#### MATERIAL

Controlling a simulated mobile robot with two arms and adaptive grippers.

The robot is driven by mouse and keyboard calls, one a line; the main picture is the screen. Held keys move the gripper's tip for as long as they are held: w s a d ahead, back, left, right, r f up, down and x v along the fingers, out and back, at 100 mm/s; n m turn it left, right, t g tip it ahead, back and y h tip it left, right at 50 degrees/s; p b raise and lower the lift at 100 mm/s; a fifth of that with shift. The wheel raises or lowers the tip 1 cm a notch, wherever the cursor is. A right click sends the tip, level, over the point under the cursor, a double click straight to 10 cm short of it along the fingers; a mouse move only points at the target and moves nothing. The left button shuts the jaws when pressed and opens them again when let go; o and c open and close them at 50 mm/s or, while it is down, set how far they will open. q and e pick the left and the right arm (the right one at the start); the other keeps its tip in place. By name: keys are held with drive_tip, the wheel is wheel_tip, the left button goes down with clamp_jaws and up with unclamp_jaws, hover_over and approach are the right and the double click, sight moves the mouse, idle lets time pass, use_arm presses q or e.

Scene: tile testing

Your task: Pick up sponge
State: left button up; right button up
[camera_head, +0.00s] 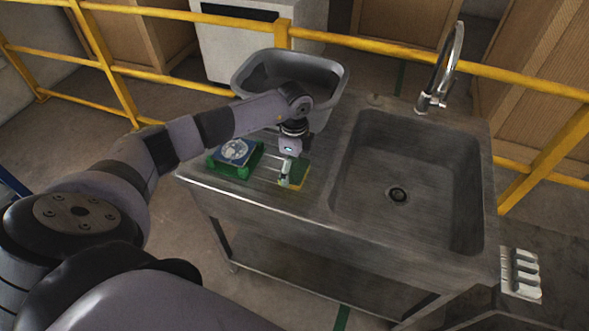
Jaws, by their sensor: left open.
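The sponge (300,177), yellow with a green side, lies on the steel counter left of the sink basin. My left gripper (286,181) reaches down from above and is at the sponge's left part, covering some of it. The gripper is open. I cannot tell whether its fingers touch the sponge. My right gripper is not in view.
A green holder (229,171) with a blue-and-white tile stands left of the sponge on the counter (335,140). A grey tub (332,80) stands behind. The sink basin (397,160) with a tall faucet (440,75) is to the right. Yellow railings (380,45) run behind.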

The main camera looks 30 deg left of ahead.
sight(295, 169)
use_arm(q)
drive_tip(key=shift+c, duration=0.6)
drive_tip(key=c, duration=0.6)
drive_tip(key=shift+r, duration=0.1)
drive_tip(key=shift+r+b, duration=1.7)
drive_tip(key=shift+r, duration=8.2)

########

_WHAT IS BEING ASKED:_
From the listing above, copy all lines holding the word "button".

_RESULT BELOW:_
The robot is driven by mouse and keyboard calls, one a line; the main picture is the screen. Held keys move the gripper's tip for as long as they are held: w s a d ahead, back, left, right, r f up, down and x v along the fingers, out and back, at 100 mm/s; n m turn it left, right, t g tip it ahead, back and y h tip it left, right at 50 degrees/s; p b raise and lower the lift at 100 mm/s; a fifth of that with shift. The wheel raises or lowers the tip 1 cm a notch, wherever the cursor is. A right click sends the tip, level, over the point under the cursor, a double click straight to 10 cm short of it along the fingers; a mouse move only points at the target and moves nothing. The left button shuts the jaws when pressed and opens them again when let go; o and c open and close them at 50 mm/s or, while it is down, set how far they will open. q and e pick the left and the right arm (the right one at the start); the other keeps its tip in place. By name: keys are held with drive_tip, the wheel is wheel_tip, the left button goes down with clamp_jaws and up with unclamp_jaws, hover_over and approach are the right and the double click, sight moves the mouse, idle lets time pass, use_arm presses q or e.
State: left button up; right button up

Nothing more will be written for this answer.